Sunday, February 19, 2006

A warm welcome, and an admission

Thursday, February 16, 2006

Had a nice exchange of emails yesterday with the chaplain, following up on my appearance Tuesday afternoon at the service in the chapel. I know it's easier to notice who's new and to reach out to them when you are dealing with a relatively small group, but I've had two experiences now of showing up and being warmly welcomed into an Episcopal community and it's been much appreciated. (I know there are some, probably including my own parents, who would strongly prefer anonymity, but I am not one of those.)

I admitted to being a sort of "hybrid," unable to decide between Catholic and Episcopal affiliation, and he said he understood because he himself had made that transition in his late 20s. Of course, when I was in my late 20s, I was making the transition back into the Catholic Church after a period of being unchurched for nearly 10 years. Was that a mistake, I wonder now.
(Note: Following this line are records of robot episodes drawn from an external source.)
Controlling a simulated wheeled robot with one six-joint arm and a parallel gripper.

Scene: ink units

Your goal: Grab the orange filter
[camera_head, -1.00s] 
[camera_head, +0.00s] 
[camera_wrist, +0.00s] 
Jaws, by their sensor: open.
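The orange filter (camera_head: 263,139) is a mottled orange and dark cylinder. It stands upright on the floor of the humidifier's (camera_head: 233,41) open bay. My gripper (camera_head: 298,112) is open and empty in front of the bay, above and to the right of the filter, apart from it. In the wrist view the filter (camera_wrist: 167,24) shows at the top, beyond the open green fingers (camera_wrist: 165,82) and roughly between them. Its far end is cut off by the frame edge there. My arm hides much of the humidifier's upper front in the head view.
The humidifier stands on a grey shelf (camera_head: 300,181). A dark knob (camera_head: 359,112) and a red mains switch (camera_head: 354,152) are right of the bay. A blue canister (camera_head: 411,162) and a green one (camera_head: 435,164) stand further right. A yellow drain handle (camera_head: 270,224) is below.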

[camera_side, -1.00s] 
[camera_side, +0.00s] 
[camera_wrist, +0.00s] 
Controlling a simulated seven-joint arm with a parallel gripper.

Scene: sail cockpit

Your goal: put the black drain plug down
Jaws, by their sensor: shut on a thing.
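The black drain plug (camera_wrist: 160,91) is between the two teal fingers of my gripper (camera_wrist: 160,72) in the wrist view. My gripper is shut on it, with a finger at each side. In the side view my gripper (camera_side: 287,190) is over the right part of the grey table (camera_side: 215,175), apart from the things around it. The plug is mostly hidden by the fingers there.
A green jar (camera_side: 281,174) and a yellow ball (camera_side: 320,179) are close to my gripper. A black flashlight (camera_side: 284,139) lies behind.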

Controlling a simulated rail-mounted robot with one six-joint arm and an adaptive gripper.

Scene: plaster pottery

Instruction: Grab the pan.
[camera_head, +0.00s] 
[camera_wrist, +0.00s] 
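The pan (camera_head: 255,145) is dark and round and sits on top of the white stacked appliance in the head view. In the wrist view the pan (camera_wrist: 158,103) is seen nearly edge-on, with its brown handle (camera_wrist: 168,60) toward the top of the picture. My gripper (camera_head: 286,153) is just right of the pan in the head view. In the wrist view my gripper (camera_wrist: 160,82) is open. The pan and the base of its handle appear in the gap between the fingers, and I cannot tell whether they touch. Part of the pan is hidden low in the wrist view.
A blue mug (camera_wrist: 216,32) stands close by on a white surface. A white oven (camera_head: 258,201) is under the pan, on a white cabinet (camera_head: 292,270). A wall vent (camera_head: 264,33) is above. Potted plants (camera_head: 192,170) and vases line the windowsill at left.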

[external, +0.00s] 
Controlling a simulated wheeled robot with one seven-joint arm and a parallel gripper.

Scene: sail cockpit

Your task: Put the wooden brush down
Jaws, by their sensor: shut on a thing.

I mentioned to a friend that maybe it's wrong to reach back for the comfort of a Catholic community when I suspect I would not really satisfied there in the long run. I said I wondered if this was God giving me a chance to strike out in a whole new direction. She said maybe I ought to think of it as a chance to act on what I believe. And the odd thing is, I do think the Episcopal Church more accurately reflects much of what I believe. I'm just not sure about those one or two bits that might be crucial, beliefs about the sacraments for example, and I'm not sure I'll ever have the courage to break with "home."